Well, first of all, from a theoretical standpoint, it violates some hypothesis over the sampling process. In machine learning, and statistics more generally, we first design a theoretical model assuming that we can sample from the true distribution to which the data belongs to. In practice, however, we only have access to a finite dataset, which is sufficiently large to assume being in the law of large number regime. We then associate a discrete uniform distribution to this dataset and construct an estimator of our loss by sampling from this distribution. In most usecase, because of how dataloader are designed, instead of sampling uniformly we sample without replacement from the dataset until exhaustion (which is corresponds to an epoch cycle) and do this again for a sufficiently large number of cycles. We then construct a new estimator of our loss with this new distribution. However, in order for our estimator to converge to the true loss, we assume that the sampling process is actually random, otherwise this estimator is not theoretically guaranteed to converge. Even if the shuffling is different for each epoch, the corresponding permutations associated and their order will remain the same for every new training, which violates the true randomness assumption.
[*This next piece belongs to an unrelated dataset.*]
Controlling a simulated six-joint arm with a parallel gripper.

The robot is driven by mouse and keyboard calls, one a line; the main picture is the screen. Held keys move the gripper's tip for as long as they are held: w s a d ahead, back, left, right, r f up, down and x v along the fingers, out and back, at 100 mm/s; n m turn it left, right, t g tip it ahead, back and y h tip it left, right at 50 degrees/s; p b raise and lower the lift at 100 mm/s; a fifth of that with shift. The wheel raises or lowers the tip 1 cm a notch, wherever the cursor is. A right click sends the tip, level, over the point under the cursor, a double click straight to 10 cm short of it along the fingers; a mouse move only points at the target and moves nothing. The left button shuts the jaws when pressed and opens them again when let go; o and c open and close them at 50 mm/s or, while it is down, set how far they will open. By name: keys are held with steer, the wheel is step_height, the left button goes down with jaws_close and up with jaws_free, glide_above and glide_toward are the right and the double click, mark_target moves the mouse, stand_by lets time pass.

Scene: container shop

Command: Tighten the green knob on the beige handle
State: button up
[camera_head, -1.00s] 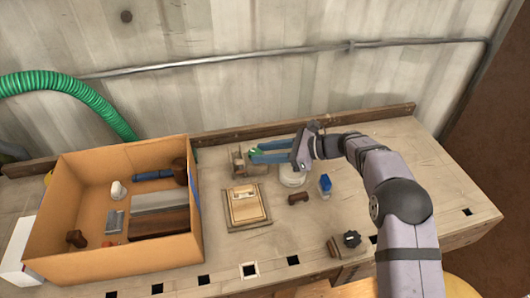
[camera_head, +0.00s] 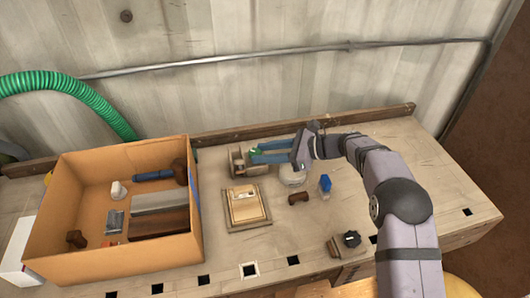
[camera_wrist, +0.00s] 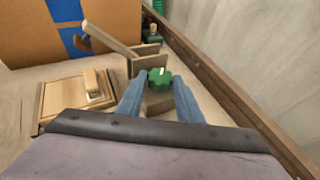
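The green knob (camera_wrist: 160,76) sits between my two blue fingertips in the wrist view. It also shows as a small green spot in the head view (camera_head: 255,150). My gripper (camera_wrist: 160,80) has one finger on each side of the knob, close to it; I cannot tell whether both fingers touch it. A beige bar (camera_wrist: 112,40), which looks like the handle, slants up to the left from a small wooden holder (camera_wrist: 145,62) by the knob. The knob's underside and its joint with the handle are hidden. My gripper is also seen in the head view (camera_head: 255,152).
A large cardboard box (camera_head: 112,262) with several parts stands left. A wooden board (camera_head: 247,222) with a beige piece lies in front of the holder. A white round object (camera_head: 293,176), a blue-topped item (camera_head: 325,183), a brown piece (camera_head: 299,198) and a black knob (camera_head: 352,239) stand right.

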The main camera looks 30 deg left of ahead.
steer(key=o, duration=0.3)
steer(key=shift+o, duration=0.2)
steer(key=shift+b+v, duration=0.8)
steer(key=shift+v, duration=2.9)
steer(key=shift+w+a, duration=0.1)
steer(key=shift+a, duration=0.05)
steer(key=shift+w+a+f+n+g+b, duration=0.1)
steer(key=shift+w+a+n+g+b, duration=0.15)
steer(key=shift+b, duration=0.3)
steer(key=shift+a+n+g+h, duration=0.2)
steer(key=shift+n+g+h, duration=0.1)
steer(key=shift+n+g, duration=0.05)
On a more intuitive perspective, that means during training you will always encounter the same datapoints in the same order, and therefore the search space will necessarily be restricted. Suppose the neural network is a function f of weights theta and data input x; and the loss L is function of f(x, theta) and the data output y. Since the order D=((x_i, y_i))_i is determined (read here a data sequence with multiple epochs concatenated), the gradients' sequence involved in the gradient descent will always be a function of D and of the weights theta, the latter being the only source of randomness since we sample it randomly for every new training. That means that the search space and the local minimas in which the weights of the model could potentially fall into, is mechanically restricted. Gradients applied at the beginning of a training do not have the same influence on the training dynamics than the one applied towards the end or at intermediate steps. Furthermore, we generally apply an optimizer schedule over the learning rate which adds even more dependence of the training dynamics over the gradients sequence.
Hi, first of all, thanks for labelling this issue as an enhancement. I am following up to know if you are planning to actually implement this enhancement soon? My whole training pipeline is based on Dali but if I am unable to shuffle the dataset with different seeds it is problematic.. Thanks 😊
Thank you, @acecchini, for refreshing the topic.
Currently, we are pursuing other priorities, but if you are willing to contribute to the project, we are happy to assist and guide you through the necessary changes.
I am happy to contribute if it can be done in Python! However, if the piece of code to modify is written in c++, then the task goes beyond my skills 😅
If it happens to be a mixture of both, we could possibly split the task if you agree?
I'm afraid that most, if not all, goes to the native part.
In that case, I can only try to convince you and stress once again the importance of this issue. It really is a major flaw that prevents ml practitioner like me from carrying out experiments grounded in statistical foundations.
Anyway thanks for taking the time to answer me 😊
Still no plans in implementing this enahncement? :eyes:
Promess then I will stop asking and probably migrate to google grain dataloader and loose GPUDirect feature :(
Thanks anyway for taking the time to answer me!
Hi @acecchini,
Unfortunately, this enhancement is not as high on our ToDo list as you might wish. However, I encourage you to try implementing it on your own. It could be a great opportunity to see how vibe coding works for you on a project like DALI.
Maybe if you describe me what needs to be done I can see what I can do, but I cannot promess you anything..
@acecchini,
Here are some thoughts on adding the functionality you're requesting:
- Replace
kDaliDataloaderSeedwith a user-provided seed. To achieve this, for every operator that accepts the "shuffle_after_epoch" argument (like here), I would add a - "shuffle_after_epoch_seed" argument:.AddOptionalArg<uint64_t>("shuffle_after_epoch_seed", R"(Seed for shuffling after each epoch)", nullptr, false); - Then, propagate this argument to file_label_loader.h. Once defined and available, it should be used instead of
kDaliDataloaderSeed. - Finally, extend the following tests:
@mzient - Do you think this is a viable approach?
Alright, thanks for the leads, I'll try to do this when I find some time. Probably expect this to take several months!